2014年1月10日

去年見つけた二人の女性、ル=グウィン と 篠原乃り子さん

自分には共感できる女性が見つからない、と娘に言ったことがある。

身の回りの人のことではなくて、日米のメディアに出る芸能人とか有名人のなかで、ということで。娘に向かっては理由を力説したのだが、今、なぜなのかを書くために考え始めて言葉に窮している。

苦し紛れに考えてみて、多分こういうことかな。 

メディアに表現される対象は、強調されたり、薄められたり、何かが付け加えられたりとにかく加工されているものだが、そうやって作り出された女性達が自分は気に入らない。たとえば、メイクアップや着ているもの、あるいは男性とのかかわりで語られる生活など、たいていは女であることの部分に何らかの強調がされていて、それが強い作為を感じさせ共感できない。 

何かのはずみで娘相手に自論を披露してから、共感できる女性をなんとなく探すようになった。

そして、去年見つけたのが今のところ、この二人の女性。 


一人目は、小説家のUrsula K. Le Guin
日本では アーシュラ・K・ル=グウィン と表記されている。現在84歳で健在とのこと。

昨年はじめて読んだ彼女の作品は、ファンタジー小説 Earthsea Cycle(日本では、ゲド戦記シリーズ)、全6巻。

本当は作者ではなく、この作品に出てくるテナー(Tenar)という女性が私の見つけた女性なのだが、そのテナーを生み出した作者の方に乗り換えることにした。

ル=グウィンは、アースシー(Earthsea)の世界の物語を最初3巻で終わるつもりで書いたそうだ (第1巻-1968年、 第2巻-1970年、 第3巻-1972年)。テナー は、第二巻に 少女として登場し、第3巻には出てこない。

作者も、当初は物語はそれで終わりと思っていたそうだが、18年という長い間をおいて、1990年に第4巻を出版し、我がテナーは中年となって再登場する。このテナーが、私の共感するテナー。

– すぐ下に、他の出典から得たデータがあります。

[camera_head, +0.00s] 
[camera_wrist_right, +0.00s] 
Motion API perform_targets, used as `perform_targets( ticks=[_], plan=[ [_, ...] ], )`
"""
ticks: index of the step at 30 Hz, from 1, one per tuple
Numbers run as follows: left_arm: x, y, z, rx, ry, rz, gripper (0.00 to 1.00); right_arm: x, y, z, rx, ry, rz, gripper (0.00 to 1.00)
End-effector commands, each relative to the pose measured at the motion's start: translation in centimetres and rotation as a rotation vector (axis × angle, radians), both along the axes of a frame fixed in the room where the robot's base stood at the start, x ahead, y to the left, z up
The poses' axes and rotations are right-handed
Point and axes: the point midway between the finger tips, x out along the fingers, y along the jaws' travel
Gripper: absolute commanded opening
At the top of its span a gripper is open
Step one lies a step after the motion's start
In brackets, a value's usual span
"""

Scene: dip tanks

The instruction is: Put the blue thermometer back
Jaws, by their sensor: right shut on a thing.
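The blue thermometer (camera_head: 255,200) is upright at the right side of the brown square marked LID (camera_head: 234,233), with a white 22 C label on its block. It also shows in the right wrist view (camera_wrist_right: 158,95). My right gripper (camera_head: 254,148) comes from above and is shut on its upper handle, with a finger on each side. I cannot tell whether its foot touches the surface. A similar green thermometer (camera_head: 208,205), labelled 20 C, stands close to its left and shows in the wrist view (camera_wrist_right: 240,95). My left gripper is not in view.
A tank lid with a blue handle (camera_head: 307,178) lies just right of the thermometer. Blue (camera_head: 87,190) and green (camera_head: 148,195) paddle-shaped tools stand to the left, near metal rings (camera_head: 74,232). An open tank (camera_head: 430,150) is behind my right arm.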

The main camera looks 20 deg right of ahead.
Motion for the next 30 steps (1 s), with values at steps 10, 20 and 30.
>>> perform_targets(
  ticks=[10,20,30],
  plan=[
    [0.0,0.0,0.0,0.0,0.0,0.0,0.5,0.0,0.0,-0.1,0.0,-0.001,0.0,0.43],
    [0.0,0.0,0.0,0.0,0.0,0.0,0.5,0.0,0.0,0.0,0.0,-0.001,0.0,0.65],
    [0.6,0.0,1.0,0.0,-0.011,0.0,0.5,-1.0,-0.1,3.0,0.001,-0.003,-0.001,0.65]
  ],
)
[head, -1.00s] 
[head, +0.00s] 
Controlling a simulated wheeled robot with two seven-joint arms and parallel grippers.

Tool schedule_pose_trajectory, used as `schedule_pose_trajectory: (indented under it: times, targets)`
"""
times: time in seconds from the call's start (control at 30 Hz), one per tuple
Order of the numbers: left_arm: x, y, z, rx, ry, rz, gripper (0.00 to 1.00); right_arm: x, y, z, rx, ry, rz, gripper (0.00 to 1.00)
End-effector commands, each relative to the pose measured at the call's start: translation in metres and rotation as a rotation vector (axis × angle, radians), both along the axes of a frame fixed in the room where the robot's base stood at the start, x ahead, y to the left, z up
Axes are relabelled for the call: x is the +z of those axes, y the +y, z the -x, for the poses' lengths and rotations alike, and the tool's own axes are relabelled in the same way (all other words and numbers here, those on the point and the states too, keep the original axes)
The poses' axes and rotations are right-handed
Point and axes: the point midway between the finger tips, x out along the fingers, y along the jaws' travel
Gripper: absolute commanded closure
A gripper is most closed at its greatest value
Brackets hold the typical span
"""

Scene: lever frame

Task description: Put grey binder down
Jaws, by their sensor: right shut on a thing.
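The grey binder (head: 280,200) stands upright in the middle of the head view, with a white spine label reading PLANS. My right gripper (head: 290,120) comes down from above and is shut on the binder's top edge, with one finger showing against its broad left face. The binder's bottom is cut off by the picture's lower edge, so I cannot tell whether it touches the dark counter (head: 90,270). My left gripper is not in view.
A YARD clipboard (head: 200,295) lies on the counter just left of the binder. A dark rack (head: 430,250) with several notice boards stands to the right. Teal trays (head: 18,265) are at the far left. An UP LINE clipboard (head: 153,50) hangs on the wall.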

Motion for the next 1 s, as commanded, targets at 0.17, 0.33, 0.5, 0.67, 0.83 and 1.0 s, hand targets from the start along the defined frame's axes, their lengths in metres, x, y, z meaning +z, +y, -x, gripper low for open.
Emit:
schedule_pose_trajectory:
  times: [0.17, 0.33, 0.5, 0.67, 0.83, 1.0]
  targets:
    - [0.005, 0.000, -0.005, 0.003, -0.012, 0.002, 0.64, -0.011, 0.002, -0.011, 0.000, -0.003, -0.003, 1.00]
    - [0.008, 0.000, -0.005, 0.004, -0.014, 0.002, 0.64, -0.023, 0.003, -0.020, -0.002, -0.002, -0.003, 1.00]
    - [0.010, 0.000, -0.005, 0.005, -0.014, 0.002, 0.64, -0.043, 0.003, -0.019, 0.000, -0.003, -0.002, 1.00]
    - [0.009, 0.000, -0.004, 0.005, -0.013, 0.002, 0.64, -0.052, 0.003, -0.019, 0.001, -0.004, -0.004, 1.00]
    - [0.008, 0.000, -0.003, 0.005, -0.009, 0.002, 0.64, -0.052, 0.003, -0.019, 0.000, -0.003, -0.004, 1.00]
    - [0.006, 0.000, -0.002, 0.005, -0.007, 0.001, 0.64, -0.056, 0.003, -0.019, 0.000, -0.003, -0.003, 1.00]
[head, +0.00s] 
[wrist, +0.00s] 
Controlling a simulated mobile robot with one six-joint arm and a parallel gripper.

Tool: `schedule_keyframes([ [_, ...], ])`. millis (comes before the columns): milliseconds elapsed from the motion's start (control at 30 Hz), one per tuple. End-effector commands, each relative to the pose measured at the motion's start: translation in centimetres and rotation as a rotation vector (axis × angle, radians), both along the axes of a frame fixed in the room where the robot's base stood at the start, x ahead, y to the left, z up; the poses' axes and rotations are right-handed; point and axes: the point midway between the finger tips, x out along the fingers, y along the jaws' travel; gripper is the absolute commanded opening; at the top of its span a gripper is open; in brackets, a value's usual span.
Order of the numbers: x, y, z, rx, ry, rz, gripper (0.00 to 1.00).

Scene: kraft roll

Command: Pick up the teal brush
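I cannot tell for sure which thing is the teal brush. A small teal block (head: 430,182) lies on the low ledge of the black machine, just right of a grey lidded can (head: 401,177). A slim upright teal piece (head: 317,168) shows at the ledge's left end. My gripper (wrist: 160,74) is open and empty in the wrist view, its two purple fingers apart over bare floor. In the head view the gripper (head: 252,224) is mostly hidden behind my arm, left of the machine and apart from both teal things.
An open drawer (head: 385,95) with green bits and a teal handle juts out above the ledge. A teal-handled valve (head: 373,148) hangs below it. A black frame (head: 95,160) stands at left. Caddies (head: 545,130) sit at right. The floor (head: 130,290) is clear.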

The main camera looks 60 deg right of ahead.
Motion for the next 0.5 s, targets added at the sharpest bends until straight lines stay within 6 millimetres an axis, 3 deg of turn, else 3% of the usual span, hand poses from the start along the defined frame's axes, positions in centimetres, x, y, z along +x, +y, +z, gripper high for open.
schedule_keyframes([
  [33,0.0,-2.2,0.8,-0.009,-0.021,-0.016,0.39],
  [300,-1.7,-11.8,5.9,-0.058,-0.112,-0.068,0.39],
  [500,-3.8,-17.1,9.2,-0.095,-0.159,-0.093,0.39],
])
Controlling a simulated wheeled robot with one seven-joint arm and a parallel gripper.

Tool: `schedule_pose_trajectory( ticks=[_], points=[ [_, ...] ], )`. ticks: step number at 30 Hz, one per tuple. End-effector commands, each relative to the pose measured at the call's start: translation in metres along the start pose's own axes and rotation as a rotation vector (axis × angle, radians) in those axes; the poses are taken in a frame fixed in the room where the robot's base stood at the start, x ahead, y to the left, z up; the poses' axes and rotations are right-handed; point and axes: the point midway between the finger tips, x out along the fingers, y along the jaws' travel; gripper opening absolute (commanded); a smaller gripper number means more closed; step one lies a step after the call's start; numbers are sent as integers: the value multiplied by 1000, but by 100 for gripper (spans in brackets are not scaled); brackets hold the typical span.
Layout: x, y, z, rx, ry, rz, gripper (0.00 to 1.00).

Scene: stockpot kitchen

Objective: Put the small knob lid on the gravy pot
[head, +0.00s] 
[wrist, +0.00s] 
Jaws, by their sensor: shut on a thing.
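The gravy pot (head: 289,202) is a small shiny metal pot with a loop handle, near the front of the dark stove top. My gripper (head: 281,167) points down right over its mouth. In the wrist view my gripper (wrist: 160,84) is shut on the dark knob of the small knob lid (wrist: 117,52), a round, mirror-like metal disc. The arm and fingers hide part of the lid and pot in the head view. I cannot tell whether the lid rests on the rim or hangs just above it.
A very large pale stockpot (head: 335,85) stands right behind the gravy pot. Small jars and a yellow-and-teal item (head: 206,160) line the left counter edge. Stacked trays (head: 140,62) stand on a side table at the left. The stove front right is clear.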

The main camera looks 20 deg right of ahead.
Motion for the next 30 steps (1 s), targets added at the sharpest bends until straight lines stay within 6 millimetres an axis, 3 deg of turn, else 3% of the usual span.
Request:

はじめの三つの巻の物語では、大人になる少し前の主人公たちが登場するヤングアダルト向け小説だったのが、この第4巻では、中年女性が主人公になってしまう。 前巻までのファンの趣味に合わないせいか、第4巻は、ネットの評価を見るとあまり芳しくない。でも、私は大人の女性に限ったら違う評価をすると思う。 

アースシーという、ル=グウィンが作った世界は、乗り物は動物が引っ張り、船は帆に風をうけるか人力で漕ぐかで走る。 戦う道具は剣。 そして力は男のもの、女は家を守るもの。その世界に作者はテナーを置いて考えさせ、生きさせる。彼女に 大事件がいくつかおこるが、地味に過ぎてゆく。 

ル=グウィンは、人の営みがシンプルなこの世界でテナーを通して女とは何かを探ったのだと思う。答えの出る問いではないけれど、問うことそのものが答えなのかもしれない。つまり、私はそんな問い方をするル=グウィンに興味がある。


もう一人の女性は、芸術家の篠原乃り子さん、あるいは Noriko Shinohara。
Cutie and the Boxerキューティー&ボクサー)というドキュメンタリー映画に登場する女性。
私は映画は見ていない。知ったときには、もうどこにも上映されていなかったので。

この映画は2013年の サンダンス映画祭 にてドキュメンタリー部門で監督賞を受賞したとのこと。たぶん、その受賞関連の記事が、彼女の写真に遭遇する機会だったと思う。

メディアに出る女性のファッションやメイクアップに嫌な気がしていた私は、まず彼女の外見に引き付けられた。お化粧なし、髪は白髪の三つ編み。年齢は私ぐらいだが、美しい人に見えた。
  
映画のトレイラー をみると 彼女の、ある意味壮絶な人生を通じて身につけたと思われる軽さというか無頓着さが、また魅力的。
よく見れば、彼女はもともとが美人なのだとわかる。私がかっこうだけ真似てもあの魅力は出ないのが残念。

今年のアカデミー賞ドキュメンタリー部門の候補にあがる可能性があるといわれている。もしそうなったら、劇場でまた上映されるかもしれない。そうなったらいいな。

以上、二人見つかってうれしいです。共感できる女性はもっといるはず。